=== Work to complete ===
In the listing below, find the line containing "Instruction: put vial" and the line containing "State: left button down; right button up". Repeat exactly those two lines and every line between them, nothing more.

(Recorded robot episodes)

+-------+

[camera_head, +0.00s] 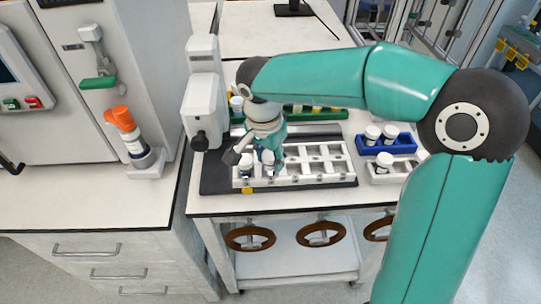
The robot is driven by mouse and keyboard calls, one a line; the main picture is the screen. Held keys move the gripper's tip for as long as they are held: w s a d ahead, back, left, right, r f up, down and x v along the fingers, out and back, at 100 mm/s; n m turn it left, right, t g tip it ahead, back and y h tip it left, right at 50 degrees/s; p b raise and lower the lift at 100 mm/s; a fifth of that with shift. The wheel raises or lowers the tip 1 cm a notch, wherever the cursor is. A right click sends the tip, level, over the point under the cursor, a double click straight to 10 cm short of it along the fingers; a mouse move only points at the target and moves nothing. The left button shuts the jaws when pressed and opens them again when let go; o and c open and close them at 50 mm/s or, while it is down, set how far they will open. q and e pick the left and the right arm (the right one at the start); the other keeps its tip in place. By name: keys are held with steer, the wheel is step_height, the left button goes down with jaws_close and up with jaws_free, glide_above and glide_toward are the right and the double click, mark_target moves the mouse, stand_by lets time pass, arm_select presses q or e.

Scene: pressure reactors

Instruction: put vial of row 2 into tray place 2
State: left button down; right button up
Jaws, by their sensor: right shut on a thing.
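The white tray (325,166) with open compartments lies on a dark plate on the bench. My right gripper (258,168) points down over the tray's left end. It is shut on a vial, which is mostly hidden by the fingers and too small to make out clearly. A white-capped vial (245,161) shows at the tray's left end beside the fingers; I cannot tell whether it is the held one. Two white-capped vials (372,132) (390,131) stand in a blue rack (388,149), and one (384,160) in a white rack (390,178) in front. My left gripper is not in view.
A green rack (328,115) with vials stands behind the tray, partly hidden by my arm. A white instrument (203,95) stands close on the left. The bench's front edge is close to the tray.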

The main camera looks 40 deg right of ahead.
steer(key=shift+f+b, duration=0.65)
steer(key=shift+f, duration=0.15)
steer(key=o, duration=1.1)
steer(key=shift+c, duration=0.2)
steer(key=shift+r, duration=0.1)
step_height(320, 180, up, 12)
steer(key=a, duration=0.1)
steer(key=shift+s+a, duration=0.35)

+-------+

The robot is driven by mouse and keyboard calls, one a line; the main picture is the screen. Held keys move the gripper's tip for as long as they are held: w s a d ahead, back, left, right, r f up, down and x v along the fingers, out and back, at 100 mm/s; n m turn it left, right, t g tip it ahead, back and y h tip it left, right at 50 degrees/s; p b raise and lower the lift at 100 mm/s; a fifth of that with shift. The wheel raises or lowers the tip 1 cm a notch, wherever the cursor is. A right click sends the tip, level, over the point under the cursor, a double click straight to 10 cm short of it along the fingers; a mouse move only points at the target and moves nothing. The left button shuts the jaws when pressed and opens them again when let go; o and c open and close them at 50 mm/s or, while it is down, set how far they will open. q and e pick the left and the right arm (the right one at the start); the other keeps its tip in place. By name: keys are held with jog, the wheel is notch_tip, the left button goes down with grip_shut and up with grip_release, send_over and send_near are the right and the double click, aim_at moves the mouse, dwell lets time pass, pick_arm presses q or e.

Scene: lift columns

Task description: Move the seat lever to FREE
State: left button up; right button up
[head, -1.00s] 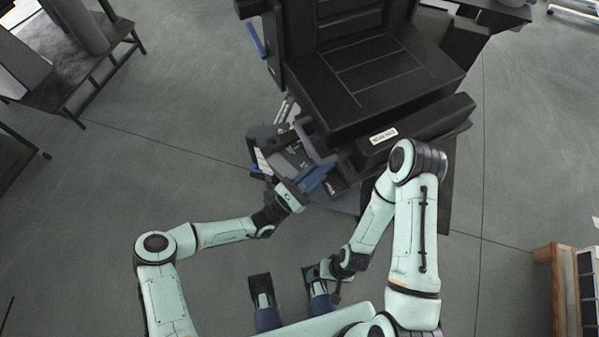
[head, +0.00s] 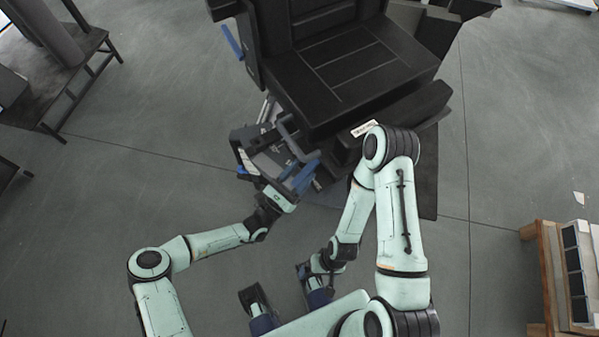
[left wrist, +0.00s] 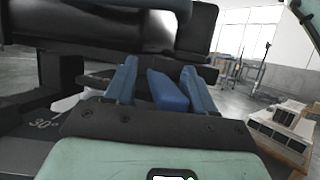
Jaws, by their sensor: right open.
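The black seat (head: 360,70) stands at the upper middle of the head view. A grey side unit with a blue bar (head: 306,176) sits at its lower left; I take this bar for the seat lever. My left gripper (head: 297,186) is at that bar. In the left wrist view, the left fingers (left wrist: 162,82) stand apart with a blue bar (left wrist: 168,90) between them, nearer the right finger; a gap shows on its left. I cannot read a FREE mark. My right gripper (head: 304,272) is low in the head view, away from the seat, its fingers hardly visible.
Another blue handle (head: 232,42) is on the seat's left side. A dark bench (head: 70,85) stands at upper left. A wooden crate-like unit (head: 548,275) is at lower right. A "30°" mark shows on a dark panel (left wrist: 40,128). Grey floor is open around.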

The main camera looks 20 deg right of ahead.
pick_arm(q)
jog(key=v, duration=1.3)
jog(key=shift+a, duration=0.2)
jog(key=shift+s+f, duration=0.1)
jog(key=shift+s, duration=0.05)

+-------+

=== Response for this exercise ===
Instruction: put vial of row 2 into tray place 2
State: left button down; right button up

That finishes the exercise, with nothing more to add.